The state put in evidence confessions made, as the witnesses testified, by defendant Carson Lewis, to officers of the law having him in custody during the progress of his removal from the jail at Chatom, in Washington county, to Kilby prison. Proper predicate was laid, and was not, so far as the record discloses, questioned by any of the defendants. At a later stage of the trial evidence was offered to prove a similar confession by the same defendant to a deputy sheriff of Washington county, while the defendant was in his custody. Here also,, as the bill of exceptions recites, “the predicate was properly laid.” Both the confessions to which we have referred included statements of fact connecting these defendants with the killing of the deceased, and, besides, both related to the finding of a coin, a safety pin, some large shoe eyelets, a finger ring, and some fragments of bone, identified — except as to the fragments of bone — as similar to articles upon the person of deceased when he left the bunting camp, which articles were found under a “fire heap” to which defendant Oarson Lewis conducted the deputy sheriff after said defendant had been taken into custody and charged with complicity in the death of the deceased, Coffee. The court, on motion of the defendant and addressed to the entire confession, excluded that part of it made by the defpndant to the deputy sheriff at Chatom, where the said defendant was in jail — this because the deputy testified in the same connection, but at a later stage of his examination, that he had told defendant Lewis that “it would go lighter with him if he confessed.” In so much of the court's ruling as kept before the jury the fact of the defendant’s disclosure of the whereabouts of the “fire heap,” the articles found there, and the statements thus made, there was no error. Lowe v. State, 88 Ala. 8, 7 So. 97; Owens v. State, 215 Ala. 45, 109 So. 109.

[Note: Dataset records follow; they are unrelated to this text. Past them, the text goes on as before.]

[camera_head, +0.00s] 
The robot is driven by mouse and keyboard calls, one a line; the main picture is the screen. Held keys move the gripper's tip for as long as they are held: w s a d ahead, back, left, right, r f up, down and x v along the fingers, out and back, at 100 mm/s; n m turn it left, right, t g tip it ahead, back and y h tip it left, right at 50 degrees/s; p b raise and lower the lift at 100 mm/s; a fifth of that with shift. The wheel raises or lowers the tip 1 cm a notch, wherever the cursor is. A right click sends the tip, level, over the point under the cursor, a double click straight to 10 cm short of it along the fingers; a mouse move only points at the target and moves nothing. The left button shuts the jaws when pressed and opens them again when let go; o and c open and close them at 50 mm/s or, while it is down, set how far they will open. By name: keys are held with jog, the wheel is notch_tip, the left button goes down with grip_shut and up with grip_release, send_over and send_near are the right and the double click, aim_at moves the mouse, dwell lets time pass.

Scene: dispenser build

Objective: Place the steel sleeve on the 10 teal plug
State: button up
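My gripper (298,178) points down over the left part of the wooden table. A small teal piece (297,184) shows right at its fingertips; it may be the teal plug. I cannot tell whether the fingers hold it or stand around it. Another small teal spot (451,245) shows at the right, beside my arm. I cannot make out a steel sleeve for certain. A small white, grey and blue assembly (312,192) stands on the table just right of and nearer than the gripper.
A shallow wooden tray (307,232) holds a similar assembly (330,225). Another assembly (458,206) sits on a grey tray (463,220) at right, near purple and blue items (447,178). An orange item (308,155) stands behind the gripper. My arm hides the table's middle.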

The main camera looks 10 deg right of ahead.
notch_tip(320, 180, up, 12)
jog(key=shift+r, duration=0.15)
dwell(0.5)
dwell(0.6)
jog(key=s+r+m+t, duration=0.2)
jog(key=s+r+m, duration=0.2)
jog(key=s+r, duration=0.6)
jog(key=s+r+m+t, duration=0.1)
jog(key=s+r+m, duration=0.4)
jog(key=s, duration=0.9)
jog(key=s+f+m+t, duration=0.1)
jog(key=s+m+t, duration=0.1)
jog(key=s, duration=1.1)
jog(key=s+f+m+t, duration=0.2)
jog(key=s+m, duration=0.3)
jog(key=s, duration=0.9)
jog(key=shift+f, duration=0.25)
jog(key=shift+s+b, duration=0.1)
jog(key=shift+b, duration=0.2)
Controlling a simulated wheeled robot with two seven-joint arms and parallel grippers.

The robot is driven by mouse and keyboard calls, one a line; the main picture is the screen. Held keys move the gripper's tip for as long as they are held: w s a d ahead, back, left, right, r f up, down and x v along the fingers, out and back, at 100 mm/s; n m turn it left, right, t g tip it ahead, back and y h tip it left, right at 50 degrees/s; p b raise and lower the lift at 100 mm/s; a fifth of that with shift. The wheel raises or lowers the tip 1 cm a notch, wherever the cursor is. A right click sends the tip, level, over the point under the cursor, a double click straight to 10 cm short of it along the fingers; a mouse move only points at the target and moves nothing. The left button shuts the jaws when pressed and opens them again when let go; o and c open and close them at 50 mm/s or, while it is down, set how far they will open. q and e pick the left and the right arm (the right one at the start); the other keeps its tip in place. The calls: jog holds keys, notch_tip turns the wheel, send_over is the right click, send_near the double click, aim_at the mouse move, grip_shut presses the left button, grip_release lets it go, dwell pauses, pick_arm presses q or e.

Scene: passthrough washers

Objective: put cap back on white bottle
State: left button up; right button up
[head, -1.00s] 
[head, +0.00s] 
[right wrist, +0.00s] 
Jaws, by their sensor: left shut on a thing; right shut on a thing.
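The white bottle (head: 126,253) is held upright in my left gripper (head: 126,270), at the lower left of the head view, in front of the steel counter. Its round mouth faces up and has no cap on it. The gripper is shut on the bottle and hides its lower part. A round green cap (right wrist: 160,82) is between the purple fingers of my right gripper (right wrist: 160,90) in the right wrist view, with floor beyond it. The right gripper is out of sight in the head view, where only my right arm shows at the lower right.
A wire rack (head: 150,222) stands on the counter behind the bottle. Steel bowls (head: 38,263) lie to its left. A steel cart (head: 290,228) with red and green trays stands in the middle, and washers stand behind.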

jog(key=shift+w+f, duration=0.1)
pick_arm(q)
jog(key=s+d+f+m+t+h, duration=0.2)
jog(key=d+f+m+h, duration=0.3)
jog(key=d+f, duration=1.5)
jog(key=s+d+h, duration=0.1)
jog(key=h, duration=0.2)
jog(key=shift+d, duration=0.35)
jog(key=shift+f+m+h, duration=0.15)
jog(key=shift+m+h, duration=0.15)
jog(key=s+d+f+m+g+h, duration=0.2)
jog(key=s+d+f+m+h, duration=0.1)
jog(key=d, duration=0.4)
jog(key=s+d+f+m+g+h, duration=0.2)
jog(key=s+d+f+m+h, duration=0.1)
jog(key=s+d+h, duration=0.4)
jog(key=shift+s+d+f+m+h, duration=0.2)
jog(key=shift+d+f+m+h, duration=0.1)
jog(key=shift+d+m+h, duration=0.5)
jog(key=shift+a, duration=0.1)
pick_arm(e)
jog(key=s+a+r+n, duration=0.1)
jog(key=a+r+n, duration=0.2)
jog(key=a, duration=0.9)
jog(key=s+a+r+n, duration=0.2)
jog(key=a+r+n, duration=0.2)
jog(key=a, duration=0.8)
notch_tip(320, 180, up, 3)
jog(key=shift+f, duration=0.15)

As affecting the admissibility of these confessions, as we suppose, counsel for defendants asked Carson Lewis on his examination as a witness, “At any time after your arrest and prior to your confession with reference to these articles that you had seen there” —the articles had been exhibited to the defendant witness by one of the officers having him in charge while on the way to Kilby— “and within a short time before then, were you whipped?” If, after receiving testimony going to show a confession, it is shown that the confession was procured by threats or promises sufficient to show its lack of voluntary character, the evidence of such confession should be excluded from the jury. Bonner v. State, 55 Ala. 246, where other eases are cited. But that rule can have no operation in this case, for the reason that no proper correlation between the confessions and the whipping (if any) inquired about, and, in the next place, the apparent purpose of the question was to eliminate the evidence as to the “articles” found in the “fire heap,” which, as we have seen, furnished corroborative evidence requiring the admission of the confessions, even though induced by threats or promises, thus differentiating this case in a material respect from Bob v. State, 32 Ala. 560, and Mose v. State, 36 Ala. 226, and the other cases cited in the brief for appellants.

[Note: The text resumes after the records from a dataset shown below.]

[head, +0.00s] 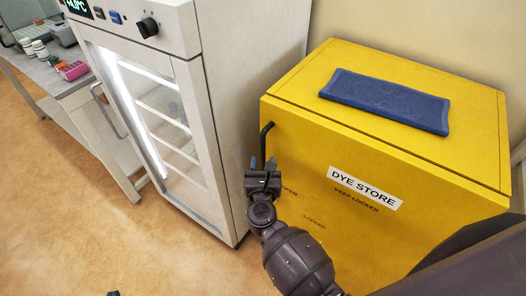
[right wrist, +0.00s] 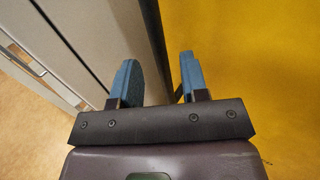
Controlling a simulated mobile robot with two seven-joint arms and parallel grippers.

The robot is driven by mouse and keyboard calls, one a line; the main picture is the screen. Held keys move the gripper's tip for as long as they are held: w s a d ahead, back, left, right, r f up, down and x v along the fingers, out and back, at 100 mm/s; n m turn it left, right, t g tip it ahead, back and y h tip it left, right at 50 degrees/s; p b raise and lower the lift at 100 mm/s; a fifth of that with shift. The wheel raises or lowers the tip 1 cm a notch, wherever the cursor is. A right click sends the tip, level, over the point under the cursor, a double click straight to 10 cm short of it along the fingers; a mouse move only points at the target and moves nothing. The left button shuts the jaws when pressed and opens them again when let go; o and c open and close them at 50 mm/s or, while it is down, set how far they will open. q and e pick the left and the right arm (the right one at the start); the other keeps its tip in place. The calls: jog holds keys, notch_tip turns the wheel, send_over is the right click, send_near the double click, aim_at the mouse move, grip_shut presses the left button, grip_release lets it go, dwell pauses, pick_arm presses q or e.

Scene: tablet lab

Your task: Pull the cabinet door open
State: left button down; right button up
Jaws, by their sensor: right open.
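The yellow cabinet (head: 330,150), labelled DYE STORE, stands at the right in the head view. Its door front faces me and looks shut. A dark bar handle (head: 265,135) is on the door's upper left edge. My right gripper (head: 262,165) is at the lower part of this handle and hides some of it. In the right wrist view its two blue fingers (right wrist: 157,83) are apart, with a dark bar, seemingly the handle (right wrist: 154,30), showing between and beyond them. I cannot tell whether they touch it. My left gripper is not clearly in view.
A white glass-door incubator (head: 150,110) with its own handle (head: 108,110) stands close to the cabinet's left. A blue mat (head: 387,100) lies on the cabinet top. A bench (head: 75,95) with small items is at the far left. Tan floor (head: 100,230) in front is clear.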

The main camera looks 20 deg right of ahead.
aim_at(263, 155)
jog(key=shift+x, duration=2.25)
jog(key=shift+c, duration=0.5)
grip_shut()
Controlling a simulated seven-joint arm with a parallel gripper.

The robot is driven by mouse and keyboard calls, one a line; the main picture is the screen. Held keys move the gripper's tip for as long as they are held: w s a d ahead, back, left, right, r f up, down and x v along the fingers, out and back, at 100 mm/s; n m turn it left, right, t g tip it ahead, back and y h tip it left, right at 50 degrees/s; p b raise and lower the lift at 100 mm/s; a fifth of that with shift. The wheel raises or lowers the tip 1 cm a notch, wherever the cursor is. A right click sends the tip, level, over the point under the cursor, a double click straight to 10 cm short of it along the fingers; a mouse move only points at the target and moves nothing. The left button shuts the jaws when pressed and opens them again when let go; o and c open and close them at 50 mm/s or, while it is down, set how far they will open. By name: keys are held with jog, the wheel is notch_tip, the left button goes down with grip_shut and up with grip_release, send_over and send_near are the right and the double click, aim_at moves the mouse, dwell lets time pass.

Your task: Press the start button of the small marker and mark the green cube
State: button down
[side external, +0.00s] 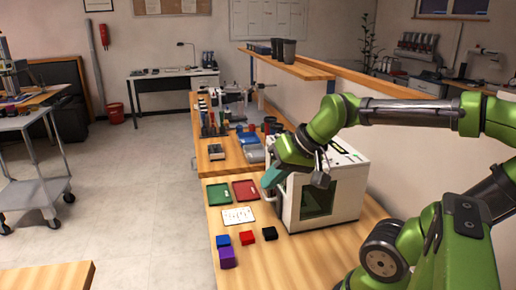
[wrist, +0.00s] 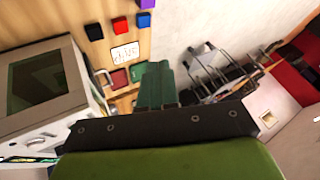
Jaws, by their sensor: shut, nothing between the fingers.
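The small marker (side external: 346,201) is a white box with a dark window (side external: 317,200) on the table; in the wrist view it also shows at the left (wrist: 85,85). Its door looks closed. I see no green cube in either view; the dark window does not show what is inside. I cannot make out the start button clearly. My gripper (side external: 271,179) is beside the marker's upper left edge, above the table; I cannot tell whether it touches. In the wrist view its green fingers (wrist: 160,75) are together with nothing between them.
A green tray (side external: 219,193), a red tray (side external: 246,190) and a white card (side external: 238,216) lie left of the marker. Blue (side external: 223,240), red (side external: 243,234), black (side external: 269,233) and purple (side external: 227,258) cubes stand in front. A cluttered bench section (side external: 215,165) lies behind.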

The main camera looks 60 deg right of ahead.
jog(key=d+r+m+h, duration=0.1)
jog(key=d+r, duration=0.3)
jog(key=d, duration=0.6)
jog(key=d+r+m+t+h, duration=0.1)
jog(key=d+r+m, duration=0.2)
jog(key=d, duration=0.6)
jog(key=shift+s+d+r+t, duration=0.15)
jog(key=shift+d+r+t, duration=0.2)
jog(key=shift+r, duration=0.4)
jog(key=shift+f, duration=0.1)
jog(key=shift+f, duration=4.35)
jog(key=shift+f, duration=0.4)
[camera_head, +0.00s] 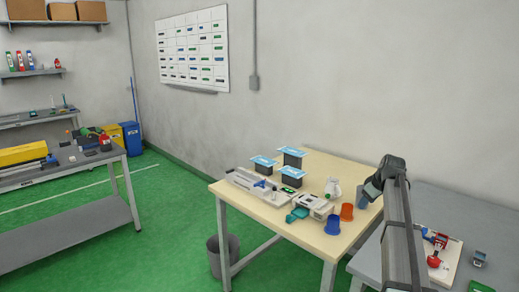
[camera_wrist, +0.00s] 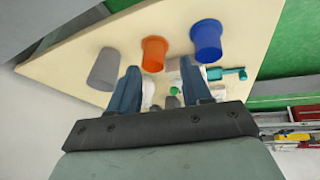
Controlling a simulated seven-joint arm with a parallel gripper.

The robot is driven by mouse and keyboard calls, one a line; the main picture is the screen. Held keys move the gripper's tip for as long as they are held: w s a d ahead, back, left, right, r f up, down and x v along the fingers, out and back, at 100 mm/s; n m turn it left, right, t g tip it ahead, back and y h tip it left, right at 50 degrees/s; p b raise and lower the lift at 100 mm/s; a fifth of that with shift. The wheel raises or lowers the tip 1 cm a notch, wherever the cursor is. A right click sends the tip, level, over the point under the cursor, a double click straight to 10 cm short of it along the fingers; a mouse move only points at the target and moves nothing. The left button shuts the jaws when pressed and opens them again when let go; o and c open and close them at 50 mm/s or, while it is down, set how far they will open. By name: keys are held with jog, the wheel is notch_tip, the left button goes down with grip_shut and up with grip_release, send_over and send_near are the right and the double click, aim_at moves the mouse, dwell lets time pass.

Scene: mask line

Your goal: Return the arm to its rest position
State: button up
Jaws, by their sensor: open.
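My gripper (camera_wrist: 159,66) shows in the wrist view with its two dark blue fingers apart and nothing held between them. Beyond the fingers lies the light wooden table (camera_wrist: 75,65), seen tilted. In the head view my arm rises at the right, and its end is close to the table's right edge. My gripper's fingers are hard to make out there. The table (camera_head: 300,240) carries a blue cup (camera_head: 332,228), an orange cup (camera_head: 347,212) and a grey cup (camera_head: 362,203). The cups stand apart from the fingers.
Several dark boxes with blue sheets (camera_head: 293,158) stand at the table's back left, beside white devices (camera_head: 255,184). A grey table (camera_head: 455,215) at right holds a white board with red parts (camera_head: 437,250). Green floor (camera_head: 165,235) is open at left.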

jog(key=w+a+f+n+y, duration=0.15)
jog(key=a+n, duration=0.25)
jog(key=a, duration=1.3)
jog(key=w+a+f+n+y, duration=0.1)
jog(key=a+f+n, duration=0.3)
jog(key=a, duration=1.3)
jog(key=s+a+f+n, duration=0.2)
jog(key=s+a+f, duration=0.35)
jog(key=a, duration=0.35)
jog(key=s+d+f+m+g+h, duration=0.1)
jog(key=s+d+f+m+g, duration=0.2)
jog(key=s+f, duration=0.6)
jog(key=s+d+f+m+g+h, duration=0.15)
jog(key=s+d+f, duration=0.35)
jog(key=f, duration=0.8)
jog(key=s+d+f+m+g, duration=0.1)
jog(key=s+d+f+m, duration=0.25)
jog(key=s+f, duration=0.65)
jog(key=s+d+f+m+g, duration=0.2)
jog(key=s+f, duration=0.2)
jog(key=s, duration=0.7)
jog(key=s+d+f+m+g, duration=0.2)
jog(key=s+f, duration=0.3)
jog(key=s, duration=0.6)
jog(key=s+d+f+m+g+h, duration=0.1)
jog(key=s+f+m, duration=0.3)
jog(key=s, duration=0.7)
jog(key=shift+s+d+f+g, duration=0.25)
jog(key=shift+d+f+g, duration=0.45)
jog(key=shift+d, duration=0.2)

A long-handled axe was admitted in evidence, on which were stains described in the evidence as blood splotches and to the head of which white hairs about one inch and a half long adhered. Deceased was more than 70 years of age and his hair was white. This axe was found at the house of defendant Oarson Lewis by a deputy sheriff shortly after the killing. The witness Will Lewis had testified that, looking through some bushes, he had seen the killing, that Oarson Lewis took a part in it, and that “it looked like Oar-son Lewis had an axe, and that, as well as he could see through the bushes, it was a long-handled axe.” There had been no expert examination of the stains. Nevertheless, this testimony was properly admitted to the jury for what it was worth.

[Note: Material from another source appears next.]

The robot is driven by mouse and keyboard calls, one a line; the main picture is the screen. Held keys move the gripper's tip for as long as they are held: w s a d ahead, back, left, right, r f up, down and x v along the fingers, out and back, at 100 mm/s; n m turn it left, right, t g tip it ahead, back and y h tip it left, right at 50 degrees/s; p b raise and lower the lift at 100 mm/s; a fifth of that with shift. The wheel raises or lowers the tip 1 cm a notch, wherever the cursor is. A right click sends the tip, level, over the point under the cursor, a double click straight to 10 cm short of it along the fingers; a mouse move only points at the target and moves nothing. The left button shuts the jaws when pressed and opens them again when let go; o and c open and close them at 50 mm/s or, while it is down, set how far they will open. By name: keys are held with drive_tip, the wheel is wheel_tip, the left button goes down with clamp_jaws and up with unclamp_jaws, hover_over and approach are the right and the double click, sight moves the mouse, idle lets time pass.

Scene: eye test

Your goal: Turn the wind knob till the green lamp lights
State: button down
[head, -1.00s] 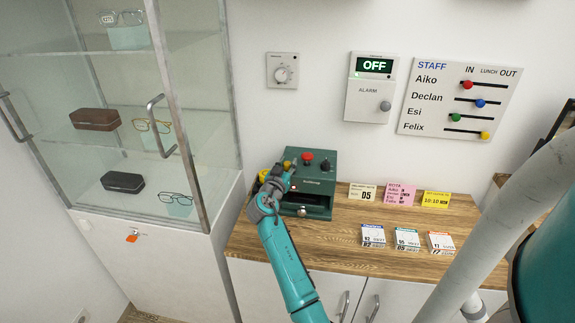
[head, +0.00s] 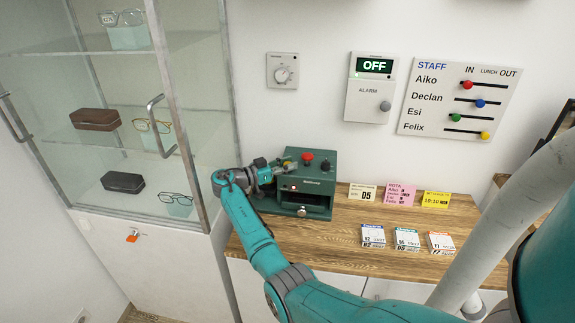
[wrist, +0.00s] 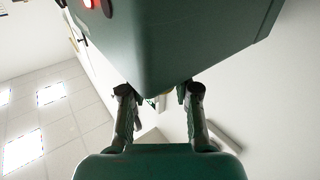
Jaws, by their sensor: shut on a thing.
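The green box (head: 313,183) stands on the left part of the wooden counter, with a red button (head: 307,157) and a black knob (head: 325,164) on top. My gripper (head: 270,170) is at the box's left side, shut on the wind knob, which it mostly hides in the head view. A red lamp (wrist: 88,3) glows on the box (wrist: 190,40). I see no green light on it.
A glass cabinet (head: 214,120) stands close on the left, behind my wrist. Cards (head: 362,194) and small date blocks (head: 407,239) are on the counter (head: 335,235) to the right. An alarm panel (head: 370,95) reading OFF and a staff board (head: 458,97) hang on the wall.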

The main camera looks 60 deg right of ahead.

Nor had there been any expert examination of the fragments of bone found under the “fire heap,” by which to ascertain whether they were human bones. Still, the testimony concerning them and the place where they were found, along with the pieces of metal, similar at least to articles of that kind which deceased had upon his person when he left the hunting camp, and other testimony to the effect that the body of deceased had been burned at that place — though some unconsumed fragments had been thrown into the lake near which the “fire heap” was found — this evidence justified and required that ruling of the court which admitted the fragments of bone in evidence.
The court has found in the record no sufficient ground for a judgment of reversal.
Affirmed.
THOMAS, BROWN, and FOSTER, JJ., concur.